__Task directions__.
In the entries that follow, find the word "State" and report each line it is on.
• • • • •
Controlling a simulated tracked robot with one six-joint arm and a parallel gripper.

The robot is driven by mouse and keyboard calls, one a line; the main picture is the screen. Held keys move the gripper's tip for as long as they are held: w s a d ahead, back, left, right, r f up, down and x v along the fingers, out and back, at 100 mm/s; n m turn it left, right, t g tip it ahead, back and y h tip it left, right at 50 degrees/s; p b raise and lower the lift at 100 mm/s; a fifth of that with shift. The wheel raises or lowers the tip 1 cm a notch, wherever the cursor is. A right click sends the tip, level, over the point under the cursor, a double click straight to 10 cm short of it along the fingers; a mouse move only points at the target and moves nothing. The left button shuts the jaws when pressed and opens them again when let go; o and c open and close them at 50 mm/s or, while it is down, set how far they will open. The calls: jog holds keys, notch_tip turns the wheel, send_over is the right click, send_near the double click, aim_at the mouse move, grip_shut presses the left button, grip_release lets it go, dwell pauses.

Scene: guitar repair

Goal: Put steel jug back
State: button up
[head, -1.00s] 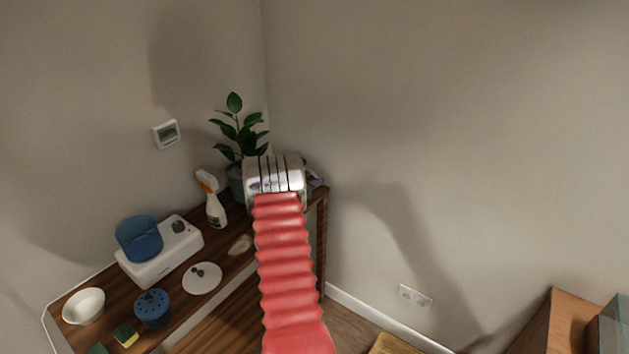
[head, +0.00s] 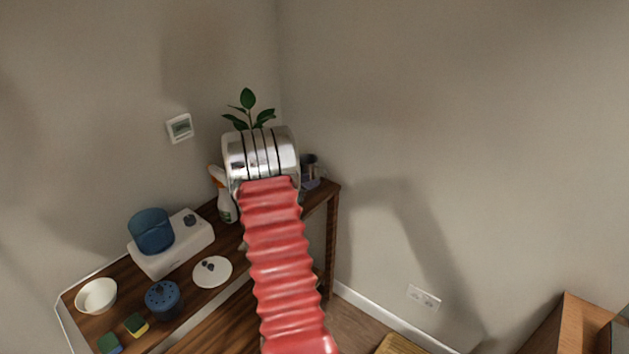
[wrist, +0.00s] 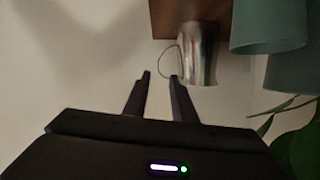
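The steel jug (wrist: 201,52) shows in the wrist view, which is upside down, with its base against the brown wooden top (wrist: 166,18). Its thin loop handle points left, toward my fingers. In the head view what looks like the jug (head: 309,166) stands at the back right corner of the wooden table (head: 322,196), partly behind my arm. My gripper (wrist: 160,76) is open and empty. My fingers are hidden in the head view.
The plant (head: 248,108) stands close to the jug; its teal pot (wrist: 270,25) is right of the jug in the wrist view. A spray bottle (head: 227,205), white device (head: 172,245), blue canister (head: 163,299) and bowl (head: 97,295) are on the table.

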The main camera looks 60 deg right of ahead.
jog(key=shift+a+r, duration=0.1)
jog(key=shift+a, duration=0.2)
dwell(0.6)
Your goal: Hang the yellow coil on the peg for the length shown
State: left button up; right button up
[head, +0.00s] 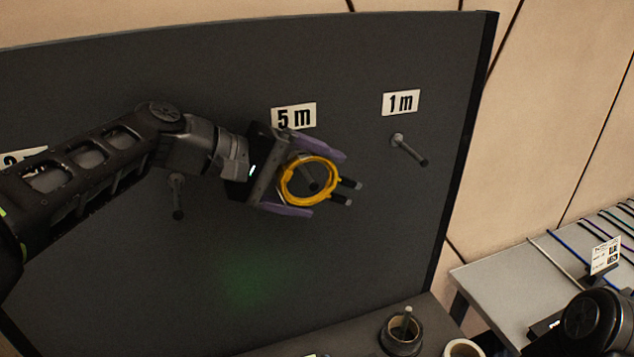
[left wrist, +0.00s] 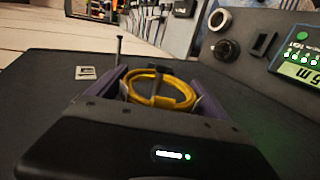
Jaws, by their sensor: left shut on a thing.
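The yellow coil (head: 284,190) is a ring of cable with two dark plugs (head: 346,190). My left gripper (head: 318,182) is shut on it, in front of the dark board below the "5 m" label (head: 294,116). The peg (head: 308,174) under that label shows inside the ring's opening; I cannot tell whether the ring is around it or only in front. The coil also shows between the fingers in the left wrist view (left wrist: 165,102). A display (left wrist: 300,72) there reads 5 m, upside down. My right gripper is out of view.
Another empty peg (head: 177,195) is to the left, beneath my left arm. A dark spool (head: 401,338) stands below the board. A grey table (head: 510,283) with cables is at the right.

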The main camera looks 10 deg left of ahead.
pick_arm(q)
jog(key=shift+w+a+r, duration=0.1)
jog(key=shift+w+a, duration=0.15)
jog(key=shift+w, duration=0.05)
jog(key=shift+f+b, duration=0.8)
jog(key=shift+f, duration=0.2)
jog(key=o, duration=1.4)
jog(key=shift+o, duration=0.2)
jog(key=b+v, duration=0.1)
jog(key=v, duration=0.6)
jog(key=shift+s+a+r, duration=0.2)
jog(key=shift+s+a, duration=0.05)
• • • • •
__Completed task__.
State: button up
State: left button up; right button up

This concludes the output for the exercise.